National Volunteer Week reminded us of the importance of hands-on giving: what’s next?
Happily for society, the clarion call of volunteerism is echoing across the business world, and as results roll in from National Volunteer Week (April 10-16, 2016), we are expecting to see the week have more of an impact this year than ever before. Initiated by Points of Light in the United States (the world’s largest organization dedicated to volunteer service), the week is about “inspiring, recognizing and encouraging people to seek out imaginative ways to engage their communities.”
For companies, National Volunteer Week was a timely opportunity to spearhead workplace programs that respond to the growing interest in volunteer opportunities in ways that generate both business and community impact. And while the annual event itself presented a chance to test drive new volunteer strategies, it’s now time to look forward and begin planning life-changing volunteer experiences on a much larger scale.
Recognizing that today’s diverse workforce is hungry for volunteer opportunities that can accommodate a wide spectrum of ages, abilities, interests, skills and available time is the new key to unlocking greater engagement across your organization. Having a smart tool like Spark to track and reward volunteer time will be sure to get even more people on board (and make your life easier at the same time). Here are some approaches that will help you create impactful and engaging volunteer programs year-round.
Identify which motivators drive engagement
Prior to launching any kind of employee volunteer program, it’s critical to understand the intrinsic motivations that drive volunteerism in the workplace. Simple altruism is not the only motivator, and studies now reveal the inspirations behind giving back are as diverse as the people themselves. True, many of your people will take part out of a basic desire to make a charitable or social impact. But some will also sign up to share their skills and training, perhaps even in a mentorship capacity. Others might volunteer hoping to learn a new skill, or gain insights into the cause itself. Still others will be there to network, and possibly advance their careers. Before launching any new volunteer program or initiative, it’s wise to recognize the many possible entry points into the activity, and design accordingly.
Strategies that drive greater impact: breadth, incentives and low barriers to entry
Once you have identified your motivators and determined your goals, volunteer strategies follow in lockstep. They can range from the tried-and-true company-sponsored events (like serving meals at homeless shelters, sorting groceries at the local food bank and packing boxes at gift donation centers) to mentor programs (like teaming employees with potential beneficiaries such as Big Brothers and Big Sisters, YWCA and YMCA, and Boys and Girls Clubs) to skills-based opportunities that align impact goals with people development (like having a designer help with a charity website, an engineer assist with integration of software products, etc.).
Nearly 27% of companies also offer financial grants or “Dollars for Doers” rewards connected to volunteer service, with 30% more reporting that they plan to.

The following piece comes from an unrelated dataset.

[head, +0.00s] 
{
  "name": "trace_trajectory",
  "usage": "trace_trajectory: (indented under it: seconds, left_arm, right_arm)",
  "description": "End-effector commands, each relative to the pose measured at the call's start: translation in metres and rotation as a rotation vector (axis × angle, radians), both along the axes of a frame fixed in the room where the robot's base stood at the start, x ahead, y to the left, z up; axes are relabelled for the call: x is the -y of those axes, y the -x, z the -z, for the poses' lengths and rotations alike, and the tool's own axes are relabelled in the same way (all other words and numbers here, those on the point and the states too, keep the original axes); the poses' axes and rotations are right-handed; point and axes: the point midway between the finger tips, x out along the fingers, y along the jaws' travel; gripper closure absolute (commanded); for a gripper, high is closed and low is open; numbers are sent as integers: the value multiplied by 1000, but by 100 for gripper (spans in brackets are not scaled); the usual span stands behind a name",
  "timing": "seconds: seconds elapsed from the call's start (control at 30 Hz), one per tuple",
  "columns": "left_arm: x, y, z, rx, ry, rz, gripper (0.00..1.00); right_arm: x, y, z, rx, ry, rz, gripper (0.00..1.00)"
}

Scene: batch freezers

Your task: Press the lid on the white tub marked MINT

A popular strategy for a Dollars for Doers program attaches a monetary figure to volunteer hours spent and then converts that amount into a giving opportunity for employees. For example, an employee could record 10 hours working at a soup kitchen, have those hours turned into “giving dollars” or donation currency, and then use a program like Benevity’s Spark to give to any charity they choose. Incentivizing your program is a proven way to drive engagement.
If your organization is already supporting a volunteer program, it’s also worth keeping in mind some of the approaches that strengthen it. That includes removing minimum hour thresholds that could be acting as barriers to participation and engagement, and moving beyond activities focused only on fun and team-building toward ones focused on providing deeper and more meaningful experiences.
Program integration and employee recognition drive business impact
The key to a solid volunteer program is that it supports and coordinates with all the other engagement programs your business is undertaking. It thrives when complemented by other strategies, from year-round giving to everything else your company does to involve, recognize and reward its most valuable asset. In fact, integrating strategies is so powerful that employees who volunteer donate on average 41% more dollars.
Speaking of your most valuable asset, don’t forget to acknowledge your people’s hard work. This will help motivate them to keep giving their time on a year-round basis, while supporting and rewarding their efforts in recognition of the impact they’re having.
The benefit of volunteering is seen beyond the immediate impact on community initiatives and charitable efforts. The longer-term payoff for companies is employee engagement, which studies like the 2015 America’s Charities Snapshot are very clear about:
National Volunteer Week has reminded us that there is still much to be done… and many more possibilities to explore.